Tuesday, June 1, 2010

Receiving Revelation without Realizing It

When I was in the MTC, one of our language instructors said something that changed my life. We were reviewing the Joseph Smith story and practicing how to teach it to investigators when he explained that it would be close to impossible to teach this lesson unless you knew it to be true for yourself. He continued by explaining that the Spirit will not accompany one’s testimony unless he has received such a testimony for himself.

I contemplated that for a moment and came to the stark realization that I had never prayed about Joseph Smith and his prophetic calling. In fact, I had never specifically prayed about anything with regards to the Church. I grew up in the Church and kind of accepted things to be true by the testimony of others.

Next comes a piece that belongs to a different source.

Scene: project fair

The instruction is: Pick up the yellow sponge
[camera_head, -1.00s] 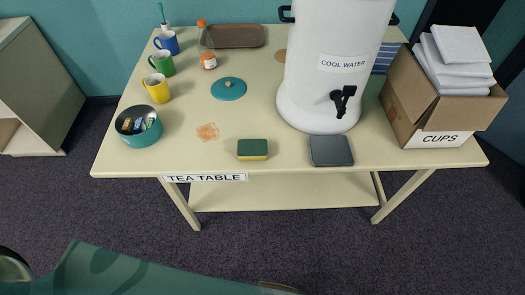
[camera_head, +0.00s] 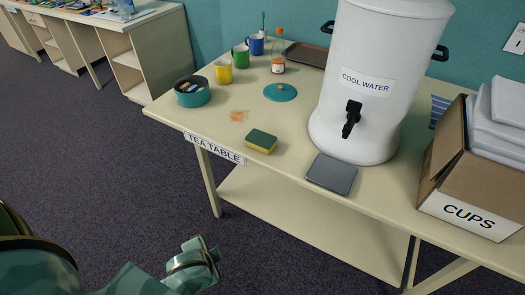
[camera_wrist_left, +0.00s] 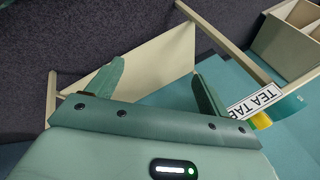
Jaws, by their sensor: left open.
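The yellow sponge (camera_head: 261,142) lies flat on the tea table (camera_head: 222,125), near its front edge. It has a dark green top and a yellow lower layer. My left arm is at the bottom left of the head view, low in front of the table and apart from the sponge. In the left wrist view my left gripper (camera_wrist_left: 157,72) is open, with nothing between its fingers. A small yellow patch beside the TEA TABLE sign there is partly hidden by the gripper; I cannot tell if it is the sponge. My right gripper is not in view.
A dark drip tray (camera_head: 331,174) lies right of the sponge, before the white water urn (camera_head: 350,120). A teal bowl (camera_head: 193,97), mugs, a lid (camera_head: 280,92) and a bottle (camera_head: 278,55) stand behind. The cups box (camera_head: 470,190) is at right. An orange stain lies left of the sponge.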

But now, I realized that I had to boldly declare to strangers in a foreign land for the next 2 years that I knew something to be true for myself. Could I do that and have the Spirit testify to what I was saying? At that point, I didn’t know for sure.

So I prayed. I prayed for a while, in fact. It was one of those Enos prayers that lasted for hours. Now, there was no theophany or any audible voices or manifestations, but I received a distinct confirmation of what I was asking about. Interestingly, however, my prayer was answered more in the form of, “You already know this to be true, why are you asking me now?” At that point it hit me, I had known these truths for years, I just never knew that I knew it. Through countless temple trips, testimony meetings, scripture studies, prayers, family home evenings, etc, I realized that I had been receiving revelation of truth all along without being aware of it.

I feel this happens to many of us quite often, members and non-members alike. To Oliver Cowdery, the Lord explained that “for thou hast inquired of me, and behold, as often as thou hast inquired thou hast received instruction of my Spirit. If it had not been so, thou wouldst not have come to the place where thou art at this time” (D&C 6:14) (emphasis added). It's often the case that only as we grow in the things of the Spirit are we able to look back on our lives and realize how completely our course was actually directed by the Divine.

The Lord continued to Oliver, “Behold, thou knowest that thou hast inquired of me and I did enlighten thy mind; and now I tell thee these things that thou mayest know that thou hast been enlightened by the Spirit of truth” (D&C 6:15) (emphasis added). In other words, the Lord verified that Oliver had in fact been receiving revelation all along, and that his prayers had been consistently answered.

Those of us who are maturing spiritually commonly have comparable experiences. For example, the two disciples of Christ did not realize who taught them on the road to Emmaus until the day’s end and Christ ultimately departed from them: “Did not our heart burn within us, while he talked with us by the way, and while he opened to us the scriptures?” (Luke 24:32). Even more remarkable is the account of the Lamanites who, after their conversion, “were baptized with fire and with the Holy Ghost, and they knew it not” (3 Nephi 9:20) (emphasis added).

Though he didn’t realize it, Oliver Cowdery was led by the Divine to Palmyra to teach school and eventually take up lodging with the Prophet’s family. Responding to this same Spirit, he was eventually guided to Harmony, Pennsylvania, where he became the Prophet’s scribe.


In my case, my experience in the MTC made me realize that I was also prepared and directed through the Spirit via countless revelatory experiences to eventually become a missionary. As I eventually discovered for myself, one of the keys to becoming conversant in the language of the Spirit is to learn to recognize the feelings of peace and comfort that accompany revelation. These feelings can be had on a daily basis if we are prepared to receive them.

1 comment:

Niklas said...

Thank you for this wonderful post, I've had similar experiences.

Sometimes, especially as a missionary, we hear our leaders telling us to "renew" our testimony of JS or BoM through praying about it again. And they promise us that we will feel the same Spirit as we have felt earlier. I've tried that - and felt nothing. Still, I know these things to be true. It's really like Lord says to me "Don't bother me with things you already know!"